Singer and actress Cher, composer and pianist Philip Glass, country music entertainer Reba McEntire and jazz saxophonist and composer Wayne Shorter were tapped to receive this year's Kennedy Center Honors, an achievement for "exceptional artists who have made enduring and indelible marks on our culture," Kennedy Center Chairman David M. Rubenstein said.
Also, for the first time in the awards' 41-year history, the creators of a Broadway musical, the worldwide smash hit "Hamilton," will receive a special honor. The distinction has previously been given exclusively to individuals. The Kennedy Center website said this "unique" honor will recognize the "trailblazing creators of a transformative work that defies category."
"I believe that this is a work that has transformed how we think about using art to talk about who we are as a society," Deborah F. Rutter, president of the Kennedy Center, told the New York Times.

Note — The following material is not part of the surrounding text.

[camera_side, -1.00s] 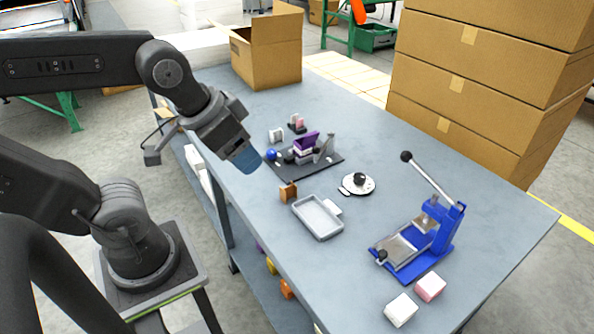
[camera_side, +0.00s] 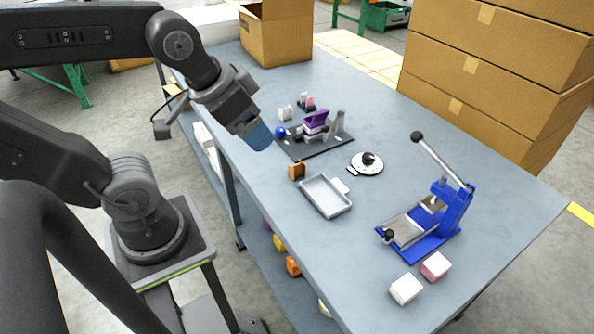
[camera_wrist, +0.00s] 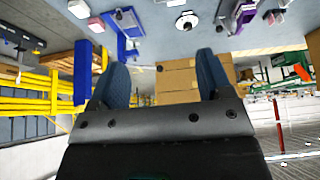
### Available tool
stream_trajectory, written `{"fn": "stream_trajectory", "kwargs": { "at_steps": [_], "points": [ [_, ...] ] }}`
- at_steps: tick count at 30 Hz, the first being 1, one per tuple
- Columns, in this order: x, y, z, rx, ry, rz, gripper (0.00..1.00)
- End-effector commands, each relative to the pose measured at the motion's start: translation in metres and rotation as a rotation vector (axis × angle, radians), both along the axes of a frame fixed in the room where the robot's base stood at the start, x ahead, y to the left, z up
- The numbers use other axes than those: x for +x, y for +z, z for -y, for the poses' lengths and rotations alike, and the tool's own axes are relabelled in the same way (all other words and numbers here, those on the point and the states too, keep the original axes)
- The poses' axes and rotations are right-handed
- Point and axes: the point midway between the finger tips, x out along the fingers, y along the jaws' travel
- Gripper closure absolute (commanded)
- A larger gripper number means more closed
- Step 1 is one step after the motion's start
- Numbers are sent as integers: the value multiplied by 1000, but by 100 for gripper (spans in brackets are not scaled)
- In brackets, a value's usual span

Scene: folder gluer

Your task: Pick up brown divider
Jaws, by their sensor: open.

In a joint statement, writer and actor Lin-Manuel Miranda, director Thomas Kail, choreographer Andy Blankenbuehler, and music director Alex Lacamoire said: "The Kennedy Center Honors is the highest achievement an artist can receive. For the Board to break with its custom of honoring an individual and choosing instead to bestow this recognition on a single piece of work is humbling beyond our wildest expectations for our show."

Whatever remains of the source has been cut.